Mais, parmi les non-usagers interrogés, ce sont bien les qualificatifs négatifs qui prévalent. Dans les portraits, on ne compte pas les adjectifs tels que « sévère », « austère », « stricte », « vieux et poussiéreux », et des expressions telles que « vieilles femmes à lunettes », « femmes âgées, maigres et avec chignon très serré » (le chignon et les lunettes étant des éléments récurrents dans cette imagerie), ou encore « vieilles filles à tendance religieuse » voire « frileuses, cul-serré, enveloppées dans de grosses jaquettes »… A en croire les répondants, les bibliothécaires seraient toutes des « psychotiques du rangement », des « femmes n’ayant rien réussi dans leur vie », « frustrées par la vraie vie » qui « sont trop dans leurs livres » ! Des enquêtés ont raconté leur sentiment d’être en permanence surveillés par les bibliothécaires, certains disent même pour toute réponse : « chut ! ». Bref, on ne peut que suivre cette répondante qui, conseillère en image de profession, pense que les bibliothécaires souffrent d’« une image un peu vieillotte qu’il faudrait dynamiser ».

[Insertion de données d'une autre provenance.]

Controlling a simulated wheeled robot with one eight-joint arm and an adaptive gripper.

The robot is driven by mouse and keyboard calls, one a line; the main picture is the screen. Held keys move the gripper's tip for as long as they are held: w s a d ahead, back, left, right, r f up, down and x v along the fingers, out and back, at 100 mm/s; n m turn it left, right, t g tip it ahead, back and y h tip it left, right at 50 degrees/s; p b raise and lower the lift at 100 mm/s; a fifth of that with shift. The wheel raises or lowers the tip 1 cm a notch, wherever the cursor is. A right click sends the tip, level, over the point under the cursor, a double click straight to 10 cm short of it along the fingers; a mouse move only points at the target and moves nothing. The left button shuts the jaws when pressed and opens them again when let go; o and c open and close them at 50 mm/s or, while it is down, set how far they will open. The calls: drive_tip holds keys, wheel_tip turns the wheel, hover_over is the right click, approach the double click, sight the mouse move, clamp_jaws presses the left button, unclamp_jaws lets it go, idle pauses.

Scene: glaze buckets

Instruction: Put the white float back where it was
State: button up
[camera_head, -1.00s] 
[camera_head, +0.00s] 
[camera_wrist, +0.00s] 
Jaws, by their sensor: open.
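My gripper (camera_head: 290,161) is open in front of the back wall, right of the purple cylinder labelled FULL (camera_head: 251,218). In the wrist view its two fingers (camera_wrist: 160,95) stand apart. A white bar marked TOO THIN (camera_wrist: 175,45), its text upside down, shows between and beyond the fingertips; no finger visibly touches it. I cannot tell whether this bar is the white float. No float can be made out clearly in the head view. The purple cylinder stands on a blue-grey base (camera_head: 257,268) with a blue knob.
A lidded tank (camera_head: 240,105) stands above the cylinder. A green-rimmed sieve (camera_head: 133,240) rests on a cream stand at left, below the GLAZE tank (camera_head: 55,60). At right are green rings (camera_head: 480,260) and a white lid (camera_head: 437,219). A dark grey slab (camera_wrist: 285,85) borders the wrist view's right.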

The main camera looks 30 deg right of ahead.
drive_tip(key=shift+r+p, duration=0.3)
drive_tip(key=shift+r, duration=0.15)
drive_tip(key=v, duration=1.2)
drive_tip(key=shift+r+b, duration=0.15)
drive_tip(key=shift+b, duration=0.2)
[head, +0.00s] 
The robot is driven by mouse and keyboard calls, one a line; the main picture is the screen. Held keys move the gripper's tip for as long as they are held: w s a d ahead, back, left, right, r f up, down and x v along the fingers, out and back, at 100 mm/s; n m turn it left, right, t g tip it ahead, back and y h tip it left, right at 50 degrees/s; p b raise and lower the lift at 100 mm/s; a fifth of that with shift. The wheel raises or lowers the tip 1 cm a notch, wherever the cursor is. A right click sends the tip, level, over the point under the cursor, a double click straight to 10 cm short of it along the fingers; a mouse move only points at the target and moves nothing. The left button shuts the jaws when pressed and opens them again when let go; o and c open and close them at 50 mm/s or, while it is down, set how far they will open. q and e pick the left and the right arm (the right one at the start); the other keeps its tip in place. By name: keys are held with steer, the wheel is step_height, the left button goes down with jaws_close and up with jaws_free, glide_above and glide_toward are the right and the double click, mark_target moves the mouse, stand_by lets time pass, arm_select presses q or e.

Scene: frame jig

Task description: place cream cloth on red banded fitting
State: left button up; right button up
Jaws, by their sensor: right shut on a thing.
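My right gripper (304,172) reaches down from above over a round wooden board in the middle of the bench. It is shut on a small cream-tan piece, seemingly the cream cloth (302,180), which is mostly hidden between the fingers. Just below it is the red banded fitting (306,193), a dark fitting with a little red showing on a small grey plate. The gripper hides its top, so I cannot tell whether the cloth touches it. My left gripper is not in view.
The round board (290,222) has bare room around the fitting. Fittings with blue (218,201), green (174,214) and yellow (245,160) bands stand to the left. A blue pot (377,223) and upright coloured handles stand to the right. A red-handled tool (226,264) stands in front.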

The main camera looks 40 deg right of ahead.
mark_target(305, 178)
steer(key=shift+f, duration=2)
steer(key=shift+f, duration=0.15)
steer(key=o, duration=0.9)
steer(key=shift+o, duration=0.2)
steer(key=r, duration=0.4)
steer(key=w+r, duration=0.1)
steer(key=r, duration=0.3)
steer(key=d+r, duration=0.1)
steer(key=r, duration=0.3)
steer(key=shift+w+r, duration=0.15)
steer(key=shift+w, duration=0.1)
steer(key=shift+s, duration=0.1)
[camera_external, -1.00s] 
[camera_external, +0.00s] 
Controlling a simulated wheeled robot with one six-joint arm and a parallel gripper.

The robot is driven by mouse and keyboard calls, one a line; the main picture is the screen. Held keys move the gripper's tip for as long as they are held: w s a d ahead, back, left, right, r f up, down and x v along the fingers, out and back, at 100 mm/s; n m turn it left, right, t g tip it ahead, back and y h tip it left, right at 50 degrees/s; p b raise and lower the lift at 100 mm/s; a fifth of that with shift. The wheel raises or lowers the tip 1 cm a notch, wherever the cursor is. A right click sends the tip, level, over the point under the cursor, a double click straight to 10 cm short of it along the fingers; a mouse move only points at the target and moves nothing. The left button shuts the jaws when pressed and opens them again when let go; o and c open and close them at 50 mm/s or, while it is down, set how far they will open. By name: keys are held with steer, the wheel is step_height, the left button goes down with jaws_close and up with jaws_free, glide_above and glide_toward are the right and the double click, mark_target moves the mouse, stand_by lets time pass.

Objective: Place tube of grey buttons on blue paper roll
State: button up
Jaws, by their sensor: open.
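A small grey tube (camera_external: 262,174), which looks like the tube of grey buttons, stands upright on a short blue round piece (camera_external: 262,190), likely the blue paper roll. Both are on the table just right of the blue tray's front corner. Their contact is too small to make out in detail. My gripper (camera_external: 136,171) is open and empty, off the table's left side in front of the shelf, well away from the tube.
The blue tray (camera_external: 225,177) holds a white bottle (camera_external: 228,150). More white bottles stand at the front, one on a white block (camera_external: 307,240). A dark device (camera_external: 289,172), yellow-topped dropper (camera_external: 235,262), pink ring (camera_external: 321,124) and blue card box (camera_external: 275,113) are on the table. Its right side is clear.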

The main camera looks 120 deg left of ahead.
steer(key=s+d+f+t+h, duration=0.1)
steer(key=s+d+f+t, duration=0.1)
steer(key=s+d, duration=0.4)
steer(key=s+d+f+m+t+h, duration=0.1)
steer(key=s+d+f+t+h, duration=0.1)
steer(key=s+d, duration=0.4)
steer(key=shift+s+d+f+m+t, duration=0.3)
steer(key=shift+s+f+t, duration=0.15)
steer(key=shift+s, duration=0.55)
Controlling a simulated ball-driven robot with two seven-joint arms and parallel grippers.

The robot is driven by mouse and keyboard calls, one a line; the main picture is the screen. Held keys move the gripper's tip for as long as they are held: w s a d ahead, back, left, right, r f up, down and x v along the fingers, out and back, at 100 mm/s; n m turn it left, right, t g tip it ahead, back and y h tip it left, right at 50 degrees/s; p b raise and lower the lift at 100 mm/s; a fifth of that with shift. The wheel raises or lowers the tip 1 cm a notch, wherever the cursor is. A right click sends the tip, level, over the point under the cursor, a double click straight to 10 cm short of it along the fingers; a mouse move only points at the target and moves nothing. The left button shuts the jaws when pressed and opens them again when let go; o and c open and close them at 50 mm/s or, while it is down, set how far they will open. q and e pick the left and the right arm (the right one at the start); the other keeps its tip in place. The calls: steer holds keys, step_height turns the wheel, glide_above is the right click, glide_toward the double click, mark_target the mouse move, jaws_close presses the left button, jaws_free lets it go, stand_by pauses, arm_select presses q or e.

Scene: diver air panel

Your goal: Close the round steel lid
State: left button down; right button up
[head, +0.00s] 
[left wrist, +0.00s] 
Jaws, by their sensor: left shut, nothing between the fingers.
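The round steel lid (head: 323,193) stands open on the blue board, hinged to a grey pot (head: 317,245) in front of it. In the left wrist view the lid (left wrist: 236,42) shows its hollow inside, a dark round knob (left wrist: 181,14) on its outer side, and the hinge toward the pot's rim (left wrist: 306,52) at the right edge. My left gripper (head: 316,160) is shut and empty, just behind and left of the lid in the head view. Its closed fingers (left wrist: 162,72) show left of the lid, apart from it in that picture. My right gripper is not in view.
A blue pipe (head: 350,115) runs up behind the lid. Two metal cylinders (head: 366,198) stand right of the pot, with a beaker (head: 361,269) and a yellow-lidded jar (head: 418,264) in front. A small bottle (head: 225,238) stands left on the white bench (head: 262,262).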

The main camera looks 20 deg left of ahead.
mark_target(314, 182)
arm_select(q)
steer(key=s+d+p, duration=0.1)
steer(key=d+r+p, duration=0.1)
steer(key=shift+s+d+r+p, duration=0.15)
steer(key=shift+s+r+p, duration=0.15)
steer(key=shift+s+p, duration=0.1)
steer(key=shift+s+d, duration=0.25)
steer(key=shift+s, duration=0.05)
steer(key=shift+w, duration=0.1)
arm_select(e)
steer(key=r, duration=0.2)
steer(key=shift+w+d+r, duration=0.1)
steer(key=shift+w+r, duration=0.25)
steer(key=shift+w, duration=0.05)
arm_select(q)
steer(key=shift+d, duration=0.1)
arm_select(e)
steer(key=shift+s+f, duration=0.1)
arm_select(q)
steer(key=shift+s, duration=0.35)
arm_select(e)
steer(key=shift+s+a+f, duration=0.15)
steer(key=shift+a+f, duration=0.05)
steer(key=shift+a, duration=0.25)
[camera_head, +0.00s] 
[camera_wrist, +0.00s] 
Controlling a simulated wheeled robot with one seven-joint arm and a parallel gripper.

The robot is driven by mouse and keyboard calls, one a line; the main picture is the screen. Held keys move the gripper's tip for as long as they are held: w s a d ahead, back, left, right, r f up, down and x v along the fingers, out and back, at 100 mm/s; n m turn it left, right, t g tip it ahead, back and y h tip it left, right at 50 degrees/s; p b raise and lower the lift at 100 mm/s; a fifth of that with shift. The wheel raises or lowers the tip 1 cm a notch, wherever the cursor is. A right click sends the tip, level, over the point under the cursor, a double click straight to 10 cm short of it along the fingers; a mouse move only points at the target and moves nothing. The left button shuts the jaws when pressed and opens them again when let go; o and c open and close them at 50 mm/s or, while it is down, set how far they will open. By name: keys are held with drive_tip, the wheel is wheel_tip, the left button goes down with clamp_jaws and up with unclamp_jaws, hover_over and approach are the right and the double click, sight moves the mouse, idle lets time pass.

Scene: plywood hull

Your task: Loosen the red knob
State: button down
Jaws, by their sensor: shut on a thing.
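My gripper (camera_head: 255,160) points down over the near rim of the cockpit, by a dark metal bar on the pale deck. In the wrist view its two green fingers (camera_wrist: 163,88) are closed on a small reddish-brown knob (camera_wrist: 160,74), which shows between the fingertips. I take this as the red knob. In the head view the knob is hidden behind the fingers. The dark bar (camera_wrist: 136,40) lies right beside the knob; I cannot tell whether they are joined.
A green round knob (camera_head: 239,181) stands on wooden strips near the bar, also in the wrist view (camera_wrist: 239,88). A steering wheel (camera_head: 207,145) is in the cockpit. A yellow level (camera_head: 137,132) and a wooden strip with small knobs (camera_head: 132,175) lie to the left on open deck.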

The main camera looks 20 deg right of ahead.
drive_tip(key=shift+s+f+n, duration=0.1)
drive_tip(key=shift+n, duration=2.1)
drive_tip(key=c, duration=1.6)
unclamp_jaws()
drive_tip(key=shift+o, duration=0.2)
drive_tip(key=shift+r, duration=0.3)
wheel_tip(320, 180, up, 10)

Un autre grand thème qui se dégage des résultats est le rapport à la lecture. On constate tout d’abord qu’une grande partie des non-usagers lit, même si les livres lus sont souvent peu nombreux et le sont prioritairement pour le travail. De fait, rares sont ceux qui admettent ouvertement ne pas lire, ou ne pas aimer le faire – comme cette jeune étudiante interrogée, qui déclare haut et fort : « lire, ça m’gave ! ». Dans la grande majorité des cas, ne pas aller en bibliothèque ne veut nullement dire ne pas lire : comme l’ont constaté les étudiants, « malgré le fait que les gens lisent beaucoup, cela ne fait pourtant pas d’eux de grands utilisateurs de bibliothèques municipales ». En majorité, les personnes qui lisent achètent leurs livres ; certains pratiquent l’échange en famille, vont au marché aux puces voire, plus rarement, les récupèrent dans la rue. La grande majorité des personnes trouve en effet – même quand elles ne lisent pas – qu’il est important de posséder ses livres. Posséder un livre donne une certaine liberté : on peut le relire, s’y replonger quand on veut (« quand on possède un livre on peut le lire pendant 100 ans et on n’est pas limité dans le temps comme c’est le cas lorsqu’on l’emprunte à la bibliothèque », a dit quelqu’un) ; on peut aussi le prêter, l’user, écrire dedans ; on l’a toujours à disposition : c’est, dans les mots des étudiants, un peu « le savoir à portée de main ».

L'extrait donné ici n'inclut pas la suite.